Aim
Within the material below, locate the line with "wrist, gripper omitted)" and the line with "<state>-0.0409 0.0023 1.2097", then return those two lines and all lines between them, exactly as written.
== Extracted data
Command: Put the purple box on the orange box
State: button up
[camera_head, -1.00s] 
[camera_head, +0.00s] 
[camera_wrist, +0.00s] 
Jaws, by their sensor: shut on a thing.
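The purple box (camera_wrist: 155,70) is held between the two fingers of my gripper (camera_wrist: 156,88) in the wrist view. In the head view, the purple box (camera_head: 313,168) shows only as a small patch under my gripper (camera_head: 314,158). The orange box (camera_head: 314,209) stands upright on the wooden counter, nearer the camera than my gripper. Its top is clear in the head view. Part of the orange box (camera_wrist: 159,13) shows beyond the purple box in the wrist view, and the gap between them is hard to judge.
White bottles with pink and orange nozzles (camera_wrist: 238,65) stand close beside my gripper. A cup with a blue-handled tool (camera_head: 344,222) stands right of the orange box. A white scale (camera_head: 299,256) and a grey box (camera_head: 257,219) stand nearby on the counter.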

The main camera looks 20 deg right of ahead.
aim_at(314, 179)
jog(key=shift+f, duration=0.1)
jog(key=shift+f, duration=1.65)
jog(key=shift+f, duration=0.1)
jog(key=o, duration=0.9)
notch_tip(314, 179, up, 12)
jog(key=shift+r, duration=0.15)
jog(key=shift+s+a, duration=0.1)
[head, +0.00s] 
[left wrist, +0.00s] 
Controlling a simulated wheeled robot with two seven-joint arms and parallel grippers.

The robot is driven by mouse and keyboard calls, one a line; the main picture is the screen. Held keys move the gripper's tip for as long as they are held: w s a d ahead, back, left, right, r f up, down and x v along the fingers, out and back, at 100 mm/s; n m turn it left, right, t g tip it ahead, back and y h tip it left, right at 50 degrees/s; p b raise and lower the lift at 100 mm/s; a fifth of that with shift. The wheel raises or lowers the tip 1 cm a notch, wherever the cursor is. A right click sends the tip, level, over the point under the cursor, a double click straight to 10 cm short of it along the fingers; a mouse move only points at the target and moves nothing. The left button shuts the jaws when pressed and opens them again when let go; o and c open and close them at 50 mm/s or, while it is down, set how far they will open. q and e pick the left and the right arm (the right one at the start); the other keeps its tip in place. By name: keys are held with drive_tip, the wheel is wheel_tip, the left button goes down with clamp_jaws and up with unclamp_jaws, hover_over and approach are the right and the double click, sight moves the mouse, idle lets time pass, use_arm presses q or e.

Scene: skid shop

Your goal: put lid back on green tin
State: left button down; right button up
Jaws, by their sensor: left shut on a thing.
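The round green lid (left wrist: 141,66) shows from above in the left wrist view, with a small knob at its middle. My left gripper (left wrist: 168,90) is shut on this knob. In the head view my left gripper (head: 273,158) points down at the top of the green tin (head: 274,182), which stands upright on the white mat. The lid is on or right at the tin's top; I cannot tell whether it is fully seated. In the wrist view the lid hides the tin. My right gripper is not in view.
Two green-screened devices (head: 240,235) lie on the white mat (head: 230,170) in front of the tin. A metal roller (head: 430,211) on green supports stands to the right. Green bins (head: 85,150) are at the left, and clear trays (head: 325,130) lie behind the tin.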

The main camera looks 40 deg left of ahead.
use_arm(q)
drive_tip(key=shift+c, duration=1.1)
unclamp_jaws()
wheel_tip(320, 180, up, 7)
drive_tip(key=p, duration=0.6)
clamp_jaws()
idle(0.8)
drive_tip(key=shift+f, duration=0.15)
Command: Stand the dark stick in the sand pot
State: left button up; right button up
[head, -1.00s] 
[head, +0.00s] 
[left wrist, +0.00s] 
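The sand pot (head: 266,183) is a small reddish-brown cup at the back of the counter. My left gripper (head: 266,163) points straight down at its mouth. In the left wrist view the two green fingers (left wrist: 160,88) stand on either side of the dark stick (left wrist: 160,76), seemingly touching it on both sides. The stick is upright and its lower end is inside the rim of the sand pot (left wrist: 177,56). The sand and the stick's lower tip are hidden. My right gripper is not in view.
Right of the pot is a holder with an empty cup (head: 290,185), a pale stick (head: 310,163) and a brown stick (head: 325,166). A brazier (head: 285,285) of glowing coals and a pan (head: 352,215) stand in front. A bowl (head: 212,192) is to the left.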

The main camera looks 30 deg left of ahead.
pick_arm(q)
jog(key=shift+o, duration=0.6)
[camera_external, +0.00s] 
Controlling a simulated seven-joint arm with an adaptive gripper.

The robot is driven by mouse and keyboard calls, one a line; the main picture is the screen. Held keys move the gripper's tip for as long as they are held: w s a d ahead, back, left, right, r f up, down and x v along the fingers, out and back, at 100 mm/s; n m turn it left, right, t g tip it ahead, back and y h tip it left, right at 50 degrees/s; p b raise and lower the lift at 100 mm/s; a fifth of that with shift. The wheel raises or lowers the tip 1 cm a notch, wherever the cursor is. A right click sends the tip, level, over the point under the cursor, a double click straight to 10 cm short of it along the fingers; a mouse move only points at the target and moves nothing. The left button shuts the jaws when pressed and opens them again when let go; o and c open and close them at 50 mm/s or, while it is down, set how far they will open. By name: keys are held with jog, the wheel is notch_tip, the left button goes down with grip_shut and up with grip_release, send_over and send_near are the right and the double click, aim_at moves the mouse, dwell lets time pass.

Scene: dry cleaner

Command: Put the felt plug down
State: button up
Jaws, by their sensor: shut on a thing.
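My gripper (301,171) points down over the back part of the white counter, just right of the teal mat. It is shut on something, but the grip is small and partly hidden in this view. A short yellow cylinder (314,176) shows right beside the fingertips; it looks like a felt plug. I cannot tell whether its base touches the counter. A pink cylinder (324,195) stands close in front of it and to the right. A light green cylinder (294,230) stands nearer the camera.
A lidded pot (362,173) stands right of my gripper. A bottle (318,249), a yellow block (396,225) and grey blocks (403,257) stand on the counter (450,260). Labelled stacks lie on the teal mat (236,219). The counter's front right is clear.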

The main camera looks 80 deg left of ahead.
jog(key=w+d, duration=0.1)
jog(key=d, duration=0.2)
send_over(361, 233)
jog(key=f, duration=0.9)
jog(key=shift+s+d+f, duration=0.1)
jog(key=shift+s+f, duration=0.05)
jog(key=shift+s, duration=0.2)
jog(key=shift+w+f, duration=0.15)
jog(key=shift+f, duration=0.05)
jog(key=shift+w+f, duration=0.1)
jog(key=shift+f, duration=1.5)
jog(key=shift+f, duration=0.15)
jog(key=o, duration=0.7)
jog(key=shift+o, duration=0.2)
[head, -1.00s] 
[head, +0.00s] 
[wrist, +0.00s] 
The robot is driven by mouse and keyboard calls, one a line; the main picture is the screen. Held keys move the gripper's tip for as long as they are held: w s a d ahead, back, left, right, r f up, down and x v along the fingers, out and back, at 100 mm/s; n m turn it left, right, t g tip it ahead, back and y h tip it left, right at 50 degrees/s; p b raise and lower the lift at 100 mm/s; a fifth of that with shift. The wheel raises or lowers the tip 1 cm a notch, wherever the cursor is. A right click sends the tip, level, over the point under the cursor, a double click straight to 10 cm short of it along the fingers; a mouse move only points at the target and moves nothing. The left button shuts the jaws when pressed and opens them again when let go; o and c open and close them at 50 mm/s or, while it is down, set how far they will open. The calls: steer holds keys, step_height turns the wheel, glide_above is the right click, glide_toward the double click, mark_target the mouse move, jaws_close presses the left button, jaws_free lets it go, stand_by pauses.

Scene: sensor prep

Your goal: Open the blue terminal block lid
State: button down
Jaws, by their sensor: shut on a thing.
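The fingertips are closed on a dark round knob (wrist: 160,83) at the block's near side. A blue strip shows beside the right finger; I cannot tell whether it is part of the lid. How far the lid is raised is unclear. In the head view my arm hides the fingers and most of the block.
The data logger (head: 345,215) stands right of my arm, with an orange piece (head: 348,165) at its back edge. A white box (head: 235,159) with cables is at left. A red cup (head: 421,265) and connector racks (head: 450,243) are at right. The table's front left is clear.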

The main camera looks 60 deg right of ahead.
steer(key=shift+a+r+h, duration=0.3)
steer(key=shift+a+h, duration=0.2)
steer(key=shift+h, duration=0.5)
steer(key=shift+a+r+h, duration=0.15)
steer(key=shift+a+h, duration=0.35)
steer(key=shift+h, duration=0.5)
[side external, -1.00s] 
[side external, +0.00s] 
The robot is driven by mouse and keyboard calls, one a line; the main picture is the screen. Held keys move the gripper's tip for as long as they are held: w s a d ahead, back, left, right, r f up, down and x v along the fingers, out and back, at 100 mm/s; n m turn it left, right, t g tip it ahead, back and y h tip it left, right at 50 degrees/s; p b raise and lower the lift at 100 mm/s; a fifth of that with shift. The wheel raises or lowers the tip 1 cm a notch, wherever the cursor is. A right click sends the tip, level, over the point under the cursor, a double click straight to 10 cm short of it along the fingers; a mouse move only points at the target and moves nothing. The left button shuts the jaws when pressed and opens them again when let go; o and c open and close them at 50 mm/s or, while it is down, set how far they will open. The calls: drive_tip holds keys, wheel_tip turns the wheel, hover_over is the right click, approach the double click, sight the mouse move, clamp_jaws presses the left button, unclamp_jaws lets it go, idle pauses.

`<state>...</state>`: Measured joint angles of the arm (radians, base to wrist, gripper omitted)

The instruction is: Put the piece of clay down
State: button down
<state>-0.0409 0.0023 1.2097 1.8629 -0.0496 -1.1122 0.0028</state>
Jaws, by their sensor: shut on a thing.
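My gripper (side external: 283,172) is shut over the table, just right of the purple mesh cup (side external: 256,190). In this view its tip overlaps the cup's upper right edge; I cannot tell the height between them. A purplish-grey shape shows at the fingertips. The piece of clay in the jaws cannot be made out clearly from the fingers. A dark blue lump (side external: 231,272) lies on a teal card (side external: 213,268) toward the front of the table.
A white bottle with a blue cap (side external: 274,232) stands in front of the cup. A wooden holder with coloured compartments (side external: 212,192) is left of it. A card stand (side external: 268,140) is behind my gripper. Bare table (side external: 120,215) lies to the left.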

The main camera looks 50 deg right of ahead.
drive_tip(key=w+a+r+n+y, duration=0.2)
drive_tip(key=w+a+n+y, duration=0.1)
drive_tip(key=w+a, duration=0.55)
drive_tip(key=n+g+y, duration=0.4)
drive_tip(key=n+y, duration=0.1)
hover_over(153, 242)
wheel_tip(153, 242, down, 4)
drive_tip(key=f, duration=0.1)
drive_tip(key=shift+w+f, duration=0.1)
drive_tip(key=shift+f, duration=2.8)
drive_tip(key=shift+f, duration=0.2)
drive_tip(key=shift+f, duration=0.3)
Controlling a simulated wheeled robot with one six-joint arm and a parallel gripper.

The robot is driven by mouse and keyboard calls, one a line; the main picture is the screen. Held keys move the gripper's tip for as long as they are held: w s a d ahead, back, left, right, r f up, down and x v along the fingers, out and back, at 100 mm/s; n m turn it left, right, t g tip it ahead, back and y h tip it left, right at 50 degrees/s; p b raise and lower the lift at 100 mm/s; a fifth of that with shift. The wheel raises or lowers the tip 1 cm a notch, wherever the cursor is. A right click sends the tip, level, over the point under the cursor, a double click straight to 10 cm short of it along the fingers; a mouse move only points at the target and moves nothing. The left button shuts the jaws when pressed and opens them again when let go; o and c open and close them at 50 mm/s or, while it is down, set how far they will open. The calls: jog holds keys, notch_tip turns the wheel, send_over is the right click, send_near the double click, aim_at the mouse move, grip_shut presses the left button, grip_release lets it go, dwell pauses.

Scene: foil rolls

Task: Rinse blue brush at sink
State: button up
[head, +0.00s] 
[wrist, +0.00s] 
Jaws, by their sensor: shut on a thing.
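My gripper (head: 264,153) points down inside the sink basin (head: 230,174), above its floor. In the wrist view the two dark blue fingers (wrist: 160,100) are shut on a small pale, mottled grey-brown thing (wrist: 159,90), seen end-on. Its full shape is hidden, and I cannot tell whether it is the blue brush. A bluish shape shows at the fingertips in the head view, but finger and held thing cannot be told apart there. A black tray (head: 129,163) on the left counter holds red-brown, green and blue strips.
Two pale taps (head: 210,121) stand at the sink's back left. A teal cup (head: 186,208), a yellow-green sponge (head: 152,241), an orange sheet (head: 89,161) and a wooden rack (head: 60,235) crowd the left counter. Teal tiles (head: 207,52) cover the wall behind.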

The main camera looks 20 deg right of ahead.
====
Result
`<state>...</state>`: Measured joint angles of the arm (radians, base to wrist, gripper omitted)

The instruction is: Put the piece of clay down
State: button down
<state>-0.0409 0.0023 1.2097 1.8629 -0.0496 -1.1122 0.0028</state>

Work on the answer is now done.